«Esta
semana, o bilionário Elon Musk replicou à acusação de envolvimento
estado-unidense no golpe contra o governo de Evo Morales, na Bolívia, com
admissão pública: «Fazemos golpes onde nos apetecer». E é verdade. Até nos EUA.»
Se
há coisa em que os EUA são mesmo os melhores do mundo, é na ciência do golpe de
Estado. Palaciano ou militar, putsch ou revolução colorida, anti-terrorista ou
humanitário, o que é certo é que nos últimos 75 anos não houve uma única
administração americana que não tivesse orquestrado algures no mundo uma
operação golpista de algum tipo ou feitio. O que impede um inquilino da Casa
Branca de usar na própria casa toda essa experiência internacional, essa
inteira ciência mil vezes testada, esses quase infinitos recursos militares,
financeiros e tecnológicos? Esta semana, o bilionário Elon Musk replicou à
acusação de envolvimento estado-unidense no golpe contra o governo de Evo
Morales, na Bolívia, com admissão pública: «Fazemos golpes onde nos apetecer».
E é verdade.
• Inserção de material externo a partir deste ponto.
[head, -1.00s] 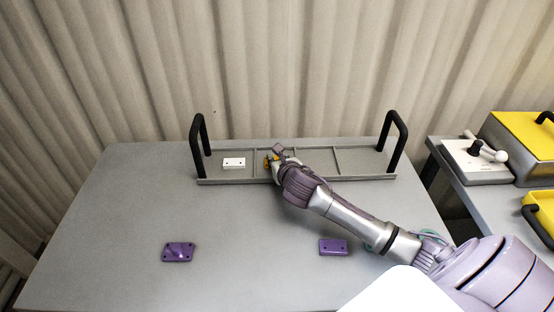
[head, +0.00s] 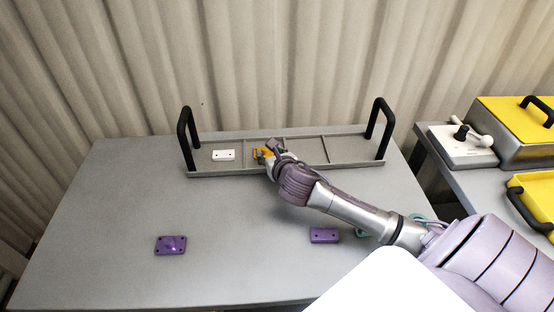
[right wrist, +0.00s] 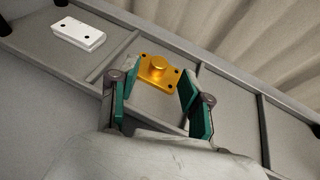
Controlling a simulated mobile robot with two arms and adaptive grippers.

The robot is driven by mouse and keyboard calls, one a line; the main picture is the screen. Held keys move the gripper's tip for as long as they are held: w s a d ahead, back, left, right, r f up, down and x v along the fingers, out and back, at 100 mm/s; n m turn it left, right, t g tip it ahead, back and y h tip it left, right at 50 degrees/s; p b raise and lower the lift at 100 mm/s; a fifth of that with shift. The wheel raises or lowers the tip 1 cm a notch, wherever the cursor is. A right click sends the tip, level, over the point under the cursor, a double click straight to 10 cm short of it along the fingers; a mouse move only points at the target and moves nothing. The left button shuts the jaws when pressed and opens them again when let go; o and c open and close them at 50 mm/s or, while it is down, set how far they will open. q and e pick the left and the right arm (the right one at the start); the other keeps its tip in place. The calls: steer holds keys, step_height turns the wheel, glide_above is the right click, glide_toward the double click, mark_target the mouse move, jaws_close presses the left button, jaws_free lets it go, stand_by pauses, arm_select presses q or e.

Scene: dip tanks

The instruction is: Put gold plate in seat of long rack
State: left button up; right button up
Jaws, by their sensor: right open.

Até nos EUA.
Se
a ideia de um golpe de Estado nos EUA, seguido da instauração de uma ditadura
presidencial, parecer uma ideia longínqua, é avisado reler a surpresa com que
Isabel Allende descreve o golpe de 73: «Achávamos que golpes militares eram
coisas que aconteciam nas Repúblicas das Bananas, algures na América Central.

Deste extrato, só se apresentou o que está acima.